• _Objective_
For this exercise, write out exactly, and only, the lines running from the line that contains "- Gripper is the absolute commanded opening" through the line that contains "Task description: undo".

• _Collected material_
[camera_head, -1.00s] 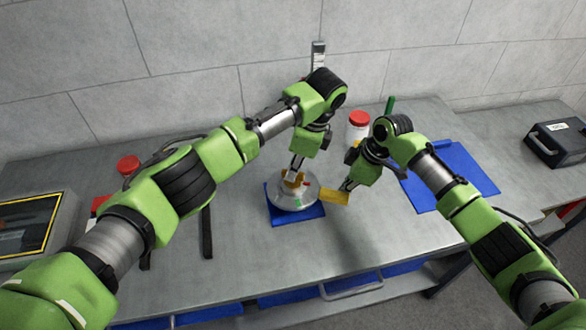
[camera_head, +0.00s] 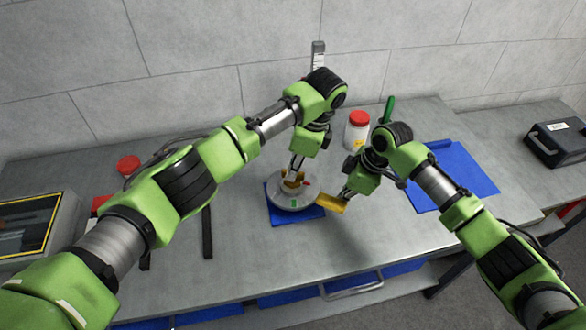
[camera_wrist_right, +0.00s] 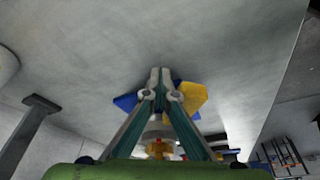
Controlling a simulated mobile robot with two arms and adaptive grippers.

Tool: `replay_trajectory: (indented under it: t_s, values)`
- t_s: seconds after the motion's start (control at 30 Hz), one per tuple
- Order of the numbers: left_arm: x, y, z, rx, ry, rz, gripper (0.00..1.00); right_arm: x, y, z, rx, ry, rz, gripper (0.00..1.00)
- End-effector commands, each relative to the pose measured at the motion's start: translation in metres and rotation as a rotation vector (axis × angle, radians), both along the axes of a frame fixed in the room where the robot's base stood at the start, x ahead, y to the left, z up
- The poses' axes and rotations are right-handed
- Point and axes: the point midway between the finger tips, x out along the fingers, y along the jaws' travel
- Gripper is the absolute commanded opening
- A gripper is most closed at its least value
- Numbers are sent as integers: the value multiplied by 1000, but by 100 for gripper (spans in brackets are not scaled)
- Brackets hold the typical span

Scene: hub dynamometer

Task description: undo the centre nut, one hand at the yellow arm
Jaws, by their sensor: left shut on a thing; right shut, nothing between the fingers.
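The round silver hub (camera_head: 283,203) sits on a blue mat (camera_head: 312,213) on the bench. The yellow arm (camera_head: 328,203) sticks out from the hub's right side, pointing right and toward the front. My left gripper (camera_head: 293,178) comes down from above and is shut on the orange-yellow centre nut (camera_head: 289,185), which its fingers partly cover. My right gripper (camera_head: 345,196) is shut and empty at the outer end of the yellow arm.
A jar with a red lid (camera_head: 356,130) stands behind my right gripper. A larger blue mat (camera_head: 455,180) lies to the right, with a black case (camera_head: 557,144) beyond. A dark bar (camera_head: 207,232) lies left of the hub. The bench front is clear.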

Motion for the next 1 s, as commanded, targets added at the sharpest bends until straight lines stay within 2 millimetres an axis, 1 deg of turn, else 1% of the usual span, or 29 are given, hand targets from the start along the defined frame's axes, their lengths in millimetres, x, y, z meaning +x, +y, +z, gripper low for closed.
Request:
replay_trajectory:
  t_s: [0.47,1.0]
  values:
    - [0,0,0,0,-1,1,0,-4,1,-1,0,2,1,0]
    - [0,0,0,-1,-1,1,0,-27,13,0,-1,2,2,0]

• _Result_
- Gripper is the absolute commanded opening
- A gripper is most closed at its least value
- Numbers are sent as integers: the value multiplied by 1000, but by 100 for gripper (spans in brackets are not scaled)
- Brackets hold the typical span

Scene: hub dynamometer

Task description: undo the centre nut, one hand at the yellow arm

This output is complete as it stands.